— Begin Dataset —

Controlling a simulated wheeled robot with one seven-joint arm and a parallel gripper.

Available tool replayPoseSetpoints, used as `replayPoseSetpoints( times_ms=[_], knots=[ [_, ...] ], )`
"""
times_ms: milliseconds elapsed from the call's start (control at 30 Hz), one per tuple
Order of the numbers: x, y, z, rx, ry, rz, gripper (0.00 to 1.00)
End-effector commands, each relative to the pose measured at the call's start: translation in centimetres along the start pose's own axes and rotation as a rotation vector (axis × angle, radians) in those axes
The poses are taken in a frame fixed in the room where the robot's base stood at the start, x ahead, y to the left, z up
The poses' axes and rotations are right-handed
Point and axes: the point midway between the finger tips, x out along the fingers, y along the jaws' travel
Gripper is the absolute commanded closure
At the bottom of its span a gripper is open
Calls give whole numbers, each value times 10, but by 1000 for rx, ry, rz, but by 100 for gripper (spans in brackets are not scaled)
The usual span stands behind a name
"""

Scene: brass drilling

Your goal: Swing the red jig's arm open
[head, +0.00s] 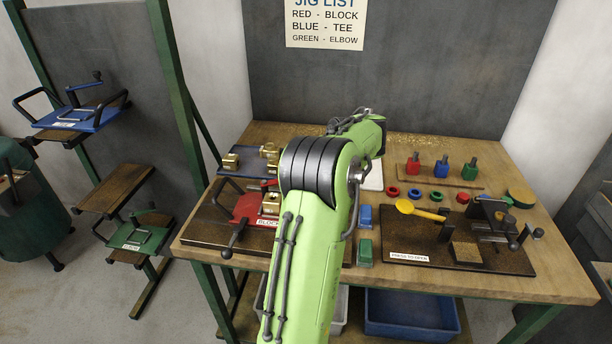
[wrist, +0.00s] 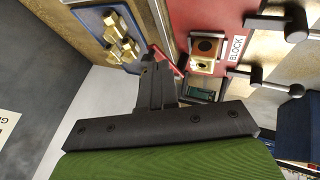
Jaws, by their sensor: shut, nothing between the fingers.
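The red jig (head: 245,208), labelled BLOCK, lies on the dark board at the left of the bench, partly hidden by my arm. It also shows in the wrist view (wrist: 215,18). A brass block (wrist: 203,54) with a dark round hole sits on it. In the head view, a dark handle with a knob (head: 232,239) stands at the jig's front left. Black bars show at the right of the wrist view. Which part is the swinging arm I cannot tell. My gripper (wrist: 149,58) is shut and empty, near the jig's edge; contact is unclear. My arm hides it in the head view.
A blue tray (wrist: 92,20) with brass pieces (wrist: 121,42) lies beside the red jig. Blue and green blocks (head: 365,216) stand right of my arm. A second fixture board (head: 420,250) with a yellow paddle (head: 405,207) fills the bench's right side.

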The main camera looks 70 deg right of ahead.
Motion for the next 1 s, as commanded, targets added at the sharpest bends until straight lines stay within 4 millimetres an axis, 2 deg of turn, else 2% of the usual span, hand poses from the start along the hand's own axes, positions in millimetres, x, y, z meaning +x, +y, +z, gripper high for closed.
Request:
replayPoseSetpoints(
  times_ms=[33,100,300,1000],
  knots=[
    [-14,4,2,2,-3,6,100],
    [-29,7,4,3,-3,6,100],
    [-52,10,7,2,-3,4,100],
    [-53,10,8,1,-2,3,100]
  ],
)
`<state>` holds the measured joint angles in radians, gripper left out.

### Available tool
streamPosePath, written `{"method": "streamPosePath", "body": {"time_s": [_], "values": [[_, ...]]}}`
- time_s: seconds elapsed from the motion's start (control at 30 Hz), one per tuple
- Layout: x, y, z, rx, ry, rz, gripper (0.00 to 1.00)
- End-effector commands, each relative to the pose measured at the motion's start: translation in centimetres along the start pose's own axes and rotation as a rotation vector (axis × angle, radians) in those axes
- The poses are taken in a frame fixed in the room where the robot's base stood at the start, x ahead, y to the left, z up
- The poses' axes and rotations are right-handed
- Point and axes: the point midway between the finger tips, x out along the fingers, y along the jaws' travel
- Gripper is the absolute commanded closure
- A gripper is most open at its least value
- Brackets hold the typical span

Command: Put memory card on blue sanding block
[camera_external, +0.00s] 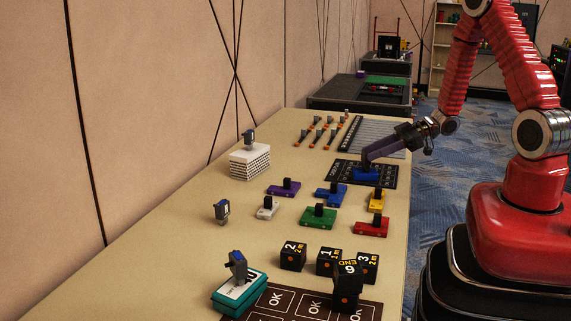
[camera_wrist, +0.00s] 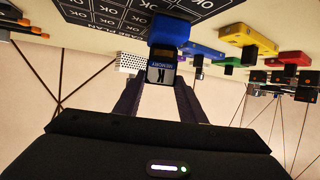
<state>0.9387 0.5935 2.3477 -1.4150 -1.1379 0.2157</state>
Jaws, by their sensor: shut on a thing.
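My gripper (camera_external: 368,163) reaches down over the dark printed mat and its jaws are shut on the memory card (camera_wrist: 161,75). The card is small and dark with a white and blue "MEMORY" label, and shows between the two fingers (camera_wrist: 158,98) in the wrist view. A plain blue block, which looks like the blue sanding block (camera_external: 366,174), lies on the mat right under the fingertips. It also shows in the wrist view (camera_wrist: 174,29), just beyond the card's end. I cannot tell whether card and block touch. The card is not distinguishable in the external view.
Purple (camera_external: 283,190), blue (camera_external: 330,195), yellow (camera_external: 376,200), white, green (camera_external: 318,216) and red (camera_external: 371,227) pieces with black knobs stand close by. Black numbered cubes (camera_external: 293,256) are nearer the front. A white stack (camera_external: 249,162) stands at left. The table's left middle is mostly clear.

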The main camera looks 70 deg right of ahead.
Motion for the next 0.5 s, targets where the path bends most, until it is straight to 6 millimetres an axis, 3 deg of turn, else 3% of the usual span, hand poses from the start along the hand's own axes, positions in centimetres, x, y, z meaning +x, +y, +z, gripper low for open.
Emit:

— End Dataset —

» Instructions to follow
Restate the listing above word for word, and skip the pictures.

» Reply
Controlling a simulated wheeled robot with one seven-joint arm and a parallel gripper.

Available tool replayPoseSetpoints, used as `replayPoseSetpoints( times_ms=[_], knots=[ [_, ...] ], )`
"""
times_ms: milliseconds elapsed from the call's start (control at 30 Hz), one per tuple
Order of the numbers: x, y, z, rx, ry, rz, gripper (0.00 to 1.00)
End-effector commands, each relative to the pose measured at the call's start: translation in centimetres along the start pose's own axes and rotation as a rotation vector (axis × angle, radians) in those axes
The poses are taken in a frame fixed in the room where the robot's base stood at the start, x ahead, y to the left, z up
The poses' axes and rotations are right-handed
Point and axes: the point midway between the finger tips, x out along the fingers, y along the jaws' travel
Gripper is the absolute commanded closure
At the bottom of its span a gripper is open
Calls give whole numbers, each value times 10, but by 1000 for rx, ry, rz, but by 100 for gripper (spans in brackets are not scaled)
The usual span stands behind a name
"""

Scene: brass drilling

Your goal: Swing the red jig's arm open
[head, +0.00s] 
[wrist, +0.00s] 
Jaws, by their sensor: shut, nothing between the fingers.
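The red jig (head: 245,208), labelled BLOCK, lies on the dark board at the left of the bench, partly hidden by my arm. It also shows in the wrist view (wrist: 215,18). A brass block (wrist: 203,54) with a dark round hole sits on it. In the head view, a dark handle with a knob (head: 232,239) stands at the jig's front left. Black bars show at the right of the wrist view. Which part is the swinging arm I cannot tell. My gripper (wrist: 149,58) is shut and empty, near the jig's edge; contact is unclear. My arm hides it in the head view.
A blue tray (wrist: 92,20) with brass pieces (wrist: 121,42) lies beside the red jig. Blue and green blocks (head: 365,216) stand right of my arm. A second fixture board (head: 420,250) with a yellow paddle (head: 405,207) fills the bench's right side.

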The main camera looks 70 deg right of ahead.
Motion for the next 1 s, as commanded, targets added at the sharpest bends until straight lines stay within 4 millimetres an axis, 2 deg of turn, else 2% of the usual span, hand poses from the start along the hand's own axes, positions in millimetres, x, y, z meaning +x, +y, +z, gripper high for closed.
Request:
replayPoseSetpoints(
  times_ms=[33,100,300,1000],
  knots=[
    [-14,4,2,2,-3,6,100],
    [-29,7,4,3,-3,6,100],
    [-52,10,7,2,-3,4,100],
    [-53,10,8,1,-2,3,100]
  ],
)
`<state>` holds the measured joint angles in radians, gripper left out.

### Available tool
streamPosePath, written `{"method": "streamPosePath", "body": {"time_s": [_], "values": [[_, ...]]}}`
- time_s: seconds elapsed from the motion's start (control at 30 Hz), one per tuple
- Layout: x, y, z, rx, ry, rz, gripper (0.00 to 1.00)
- End-effector commands, each relative to the pose measured at the motion's start: translation in centimetres along the start pose's own axes and rotation as a rotation vector (axis × angle, radians) in those axes
- The poses are taken in a frame fixed in the room where the robot's base stood at the start, x ahead, y to the left, z up
- The poses' axes and rotations are right-handed
- Point and axes: the point midway between the finger tips, x out along the fingers, y along the jaws' travel
- Gripper is the absolute commanded closure
- A gripper is most open at its least value
- Brackets hold the typical span

Command: Put memory card on blue sanding block
[camera_external, +0.00s] 
[camera_wrist, +0.00s] 
<state>0.9387 0.5935 2.3477 -1.4150 -1.1379 0.2157</state>
Jaws, by their sensor: shut on a thing.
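My gripper (camera_external: 368,163) reaches down over the dark printed mat and its jaws are shut on the memory card (camera_wrist: 161,75). The card is small and dark with a white and blue "MEMORY" label, and shows between the two fingers (camera_wrist: 158,98) in the wrist view. A plain blue block, which looks like the blue sanding block (camera_external: 366,174), lies on the mat right under the fingertips. It also shows in the wrist view (camera_wrist: 174,29), just beyond the card's end. I cannot tell whether card and block touch. The card is not distinguishable in the external view.
Purple (camera_external: 283,190), blue (camera_external: 330,195), yellow (camera_external: 376,200), white, green (camera_external: 318,216) and red (camera_external: 371,227) pieces with black knobs stand close by. Black numbered cubes (camera_external: 293,256) are nearer the front. A white stack (camera_external: 249,162) stands at left. The table's left middle is mostly clear.

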The main camera looks 70 deg right of ahead.
Motion for the next 0.5 s, targets where the path bends most, until it is straight to 6 millimetres an axis, 3 deg of turn, else 3% of the usual span, hand poses from the start along the hand's own axes, positions in centimetres, x, y, z meaning +x, +y, +z, gripper low for open.
Emit:

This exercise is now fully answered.